I needed to take a step back from the idea of
the researcher as 'historian' and focus instead on the 'creative writing.'
Research was critical but I wanted to reclaim the language, and the images of
my sources, and feel they were mine before I could use them in the context of
my character’s voice. One strategy that
I found useful during this process was poetry. I could use it to change my
research into fiction whilst also knowing that none of the produced poetic
material committed me to using it in the novel. I gave myself the freedom to
play and create.
What drew you to set
The Longest Fight in the 1950s, in particular?
Some of the best boxing fiction to come out of America is
set in the 1930s depression era and for me post war London also had this sense
of austerity and deprivation. The war might have been over, but for the people
living in those slums and walking those bomb damaged streets it was a long way
from being won. Boxing was a way out for many of those men, a chance at a
better future – for many it still is. I was also struck by the parallels to
austerity Britain today; yet the early 1950s often get overlooked as an era in
historical fiction.
Making a fictional
sporting event appear authentic to readers seems like a huge challenge. What
were the key things for you, to make the fight scenes convincing?
I turned to boxing reportage to investigate the
level of realism that the boxing elements of the plot demanded; great boxing
writers like Norman Mailer, Budd Schulberg, and David Remnick. What I also
found in their writing was a range of creative techniques that I hadn’t
expected to encounter; uses of flashback, a mythic sense of scale. Boxing
reportage can’t just tell the reader it has to show them - that essential
balance of showing and telling.
I also acknowledge a debt to boxing films: Raging Bull; Rocky; Fat City. The fight scenes in the novel attempt to follow the
advice of Walter Murch’s In The Blink of an Eye (a perspective on film editing); he makes a
strong argument for cutting with the blink when he describes how
[i]f
you are in an actual fight, you will be blinking dozens of times a minute
because you are thinking dozens of conflicting thoughts a minute – and so when
you are watching a fight in a film, there should be dozens of cuts per minute.[1]
Syntactically I have tried to do this in prose
form by using short sentences, and grammatical markers to break up the rhythm
of sentences.
Following on, your PhD
research looked at the way novelists have written about boxing in the past -
which would be the classic novels or stories, for you?

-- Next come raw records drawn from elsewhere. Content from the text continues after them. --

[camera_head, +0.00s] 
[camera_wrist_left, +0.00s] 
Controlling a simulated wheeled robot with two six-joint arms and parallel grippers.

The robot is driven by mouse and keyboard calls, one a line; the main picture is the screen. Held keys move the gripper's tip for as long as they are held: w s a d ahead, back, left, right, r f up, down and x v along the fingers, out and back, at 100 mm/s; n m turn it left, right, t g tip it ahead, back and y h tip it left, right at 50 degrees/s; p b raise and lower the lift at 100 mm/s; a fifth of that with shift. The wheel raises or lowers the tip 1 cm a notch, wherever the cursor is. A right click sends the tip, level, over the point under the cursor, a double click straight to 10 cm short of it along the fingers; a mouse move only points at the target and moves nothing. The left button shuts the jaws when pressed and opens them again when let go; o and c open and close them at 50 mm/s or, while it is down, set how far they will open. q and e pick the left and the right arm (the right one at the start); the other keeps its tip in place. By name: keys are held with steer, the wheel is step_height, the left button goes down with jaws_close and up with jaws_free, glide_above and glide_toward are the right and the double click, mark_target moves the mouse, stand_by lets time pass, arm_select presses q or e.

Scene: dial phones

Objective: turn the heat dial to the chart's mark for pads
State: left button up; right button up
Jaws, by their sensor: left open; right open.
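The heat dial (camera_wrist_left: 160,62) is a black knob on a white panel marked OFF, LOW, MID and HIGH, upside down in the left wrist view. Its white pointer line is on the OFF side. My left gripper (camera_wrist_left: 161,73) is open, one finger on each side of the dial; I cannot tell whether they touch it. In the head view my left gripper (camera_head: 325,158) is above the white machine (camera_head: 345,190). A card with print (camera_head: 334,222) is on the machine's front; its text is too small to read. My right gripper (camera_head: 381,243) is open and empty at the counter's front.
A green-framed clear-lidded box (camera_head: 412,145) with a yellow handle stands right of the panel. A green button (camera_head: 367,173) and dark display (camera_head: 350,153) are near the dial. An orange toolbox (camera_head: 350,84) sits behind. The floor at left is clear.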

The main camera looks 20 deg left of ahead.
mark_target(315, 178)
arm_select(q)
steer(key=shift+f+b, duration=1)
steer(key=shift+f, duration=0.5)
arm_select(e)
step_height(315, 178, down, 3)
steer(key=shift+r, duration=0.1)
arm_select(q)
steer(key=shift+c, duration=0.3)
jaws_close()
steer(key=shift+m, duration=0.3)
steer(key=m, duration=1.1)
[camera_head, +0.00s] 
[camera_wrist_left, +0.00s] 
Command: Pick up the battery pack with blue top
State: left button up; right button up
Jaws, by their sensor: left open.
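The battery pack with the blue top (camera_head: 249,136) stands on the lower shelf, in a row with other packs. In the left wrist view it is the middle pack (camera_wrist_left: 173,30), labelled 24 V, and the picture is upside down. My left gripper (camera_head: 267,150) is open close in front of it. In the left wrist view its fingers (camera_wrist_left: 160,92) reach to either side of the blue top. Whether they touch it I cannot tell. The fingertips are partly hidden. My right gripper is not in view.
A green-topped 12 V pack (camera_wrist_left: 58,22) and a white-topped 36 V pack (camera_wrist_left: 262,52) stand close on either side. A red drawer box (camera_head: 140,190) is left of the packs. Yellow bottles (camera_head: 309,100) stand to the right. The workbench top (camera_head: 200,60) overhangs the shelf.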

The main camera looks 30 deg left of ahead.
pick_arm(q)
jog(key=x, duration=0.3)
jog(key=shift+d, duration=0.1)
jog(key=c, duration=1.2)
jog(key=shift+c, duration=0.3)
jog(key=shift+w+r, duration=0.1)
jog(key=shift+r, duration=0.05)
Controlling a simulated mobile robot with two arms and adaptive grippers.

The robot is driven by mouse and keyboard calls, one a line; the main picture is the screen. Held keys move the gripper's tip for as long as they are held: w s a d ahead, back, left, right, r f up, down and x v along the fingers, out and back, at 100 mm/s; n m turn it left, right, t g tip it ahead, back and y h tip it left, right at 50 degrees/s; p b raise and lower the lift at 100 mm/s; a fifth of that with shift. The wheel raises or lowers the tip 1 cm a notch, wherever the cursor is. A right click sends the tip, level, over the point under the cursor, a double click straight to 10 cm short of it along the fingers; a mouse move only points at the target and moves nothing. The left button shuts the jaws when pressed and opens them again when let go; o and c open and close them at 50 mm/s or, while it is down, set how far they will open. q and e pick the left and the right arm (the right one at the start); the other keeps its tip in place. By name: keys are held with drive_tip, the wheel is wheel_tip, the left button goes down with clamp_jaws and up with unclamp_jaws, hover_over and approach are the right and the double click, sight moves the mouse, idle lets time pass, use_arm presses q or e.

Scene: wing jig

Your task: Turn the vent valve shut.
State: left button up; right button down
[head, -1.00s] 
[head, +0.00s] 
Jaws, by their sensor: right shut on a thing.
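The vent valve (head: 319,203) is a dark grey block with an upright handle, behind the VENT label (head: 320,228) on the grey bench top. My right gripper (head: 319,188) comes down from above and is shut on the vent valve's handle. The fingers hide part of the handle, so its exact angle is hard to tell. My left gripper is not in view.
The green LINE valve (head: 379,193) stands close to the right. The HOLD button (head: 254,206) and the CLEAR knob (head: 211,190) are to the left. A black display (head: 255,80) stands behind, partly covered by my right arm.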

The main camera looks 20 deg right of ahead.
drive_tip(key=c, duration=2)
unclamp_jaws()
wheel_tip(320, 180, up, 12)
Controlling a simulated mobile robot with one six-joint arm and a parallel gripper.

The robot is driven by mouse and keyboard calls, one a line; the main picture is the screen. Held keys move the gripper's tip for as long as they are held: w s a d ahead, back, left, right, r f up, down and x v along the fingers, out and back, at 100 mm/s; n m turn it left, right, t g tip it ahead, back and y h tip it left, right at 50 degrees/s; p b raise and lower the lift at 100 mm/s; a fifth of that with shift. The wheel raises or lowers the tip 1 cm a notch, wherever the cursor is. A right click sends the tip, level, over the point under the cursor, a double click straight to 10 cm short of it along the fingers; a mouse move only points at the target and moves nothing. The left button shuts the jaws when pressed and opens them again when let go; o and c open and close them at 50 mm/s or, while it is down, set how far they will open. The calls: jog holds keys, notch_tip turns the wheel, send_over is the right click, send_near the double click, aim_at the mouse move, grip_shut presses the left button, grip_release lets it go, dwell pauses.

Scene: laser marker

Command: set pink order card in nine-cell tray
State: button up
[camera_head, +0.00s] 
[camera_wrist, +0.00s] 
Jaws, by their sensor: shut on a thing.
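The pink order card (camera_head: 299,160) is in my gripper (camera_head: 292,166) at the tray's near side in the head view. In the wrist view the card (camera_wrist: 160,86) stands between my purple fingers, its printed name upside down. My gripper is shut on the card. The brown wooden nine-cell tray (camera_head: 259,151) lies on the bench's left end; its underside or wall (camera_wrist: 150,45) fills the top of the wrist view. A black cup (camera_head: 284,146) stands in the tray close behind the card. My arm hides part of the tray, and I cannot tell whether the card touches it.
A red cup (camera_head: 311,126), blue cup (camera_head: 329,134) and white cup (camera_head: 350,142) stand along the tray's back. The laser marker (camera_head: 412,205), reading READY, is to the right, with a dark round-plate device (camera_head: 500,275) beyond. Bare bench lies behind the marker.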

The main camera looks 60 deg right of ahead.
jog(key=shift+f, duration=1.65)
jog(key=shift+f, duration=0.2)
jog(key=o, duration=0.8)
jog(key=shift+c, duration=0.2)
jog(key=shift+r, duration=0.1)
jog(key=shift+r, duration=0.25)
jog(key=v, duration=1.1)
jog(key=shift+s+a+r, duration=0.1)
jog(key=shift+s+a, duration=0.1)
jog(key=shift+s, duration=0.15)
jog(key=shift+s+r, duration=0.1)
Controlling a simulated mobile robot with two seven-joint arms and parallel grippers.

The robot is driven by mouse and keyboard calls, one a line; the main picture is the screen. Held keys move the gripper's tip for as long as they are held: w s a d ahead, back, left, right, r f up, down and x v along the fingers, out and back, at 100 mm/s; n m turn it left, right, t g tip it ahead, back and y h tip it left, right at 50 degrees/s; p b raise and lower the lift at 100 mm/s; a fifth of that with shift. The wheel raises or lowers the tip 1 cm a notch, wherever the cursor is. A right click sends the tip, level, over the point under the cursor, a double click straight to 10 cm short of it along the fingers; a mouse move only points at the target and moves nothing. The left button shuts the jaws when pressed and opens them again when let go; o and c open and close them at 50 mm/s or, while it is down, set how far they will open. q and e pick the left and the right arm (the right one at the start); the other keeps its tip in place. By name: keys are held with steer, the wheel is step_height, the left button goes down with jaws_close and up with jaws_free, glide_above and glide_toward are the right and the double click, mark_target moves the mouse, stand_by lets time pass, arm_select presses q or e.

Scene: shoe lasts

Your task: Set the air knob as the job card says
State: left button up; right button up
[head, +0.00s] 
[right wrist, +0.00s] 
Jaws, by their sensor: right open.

The short stories of F.X. Toole are the first boxing
stories that I read and they’re still my favourite. Toole boxed himself and his
work is suffused with the characters and events he witnessed. The Professional by W.C. Heinz, a novel
as close to sports reportage as you can come in fiction. The monotony of the
training regime is realistic, not all punch and glory under the bright lights
of the ring. You find yourself longing for the fight and the big win, but as in
life the tragedy is that there’s no guarantee of a win.
Where do you go to
write? What's your routine like?
I prefer to write at home; I get too distracted in coffee
shops and libraries. I usually battle with the internet during the writing day,
coming up with all sorts of excuses as to why I need to turn it on – sometimes
I wrestle control and manage to limit it to coffee breaks. I try to work a 9 to
5 day; I find the routine helpful in lessening procrastination. Although all my
best ideas come just as I’m about to fall asleep; I’ve learned to keep a pen
and paper handy at all times.
Who are your favourite
modern writers?
Sarah Waters for great plots, and clever uses of time in
her novels.
Alice Munro for her ability to condense whole lives into a
few thousand words - something I’m always telling students not to do. She
breaks all those short story ‘rules’ magnificently and with such eloquence.
Graham Swift’s characters are filled with such emotion that
I’m always moved by their plights, and of course he chooses some great South
London settings.
I haven’t yet read a word by A.L. Kennedy that I didn’t
like.
What are you working on
next?
End Times,
a novel about a Victorian matriarchal crime family. I also like to write short
stories, and have various ones in different stages of editing at the moment.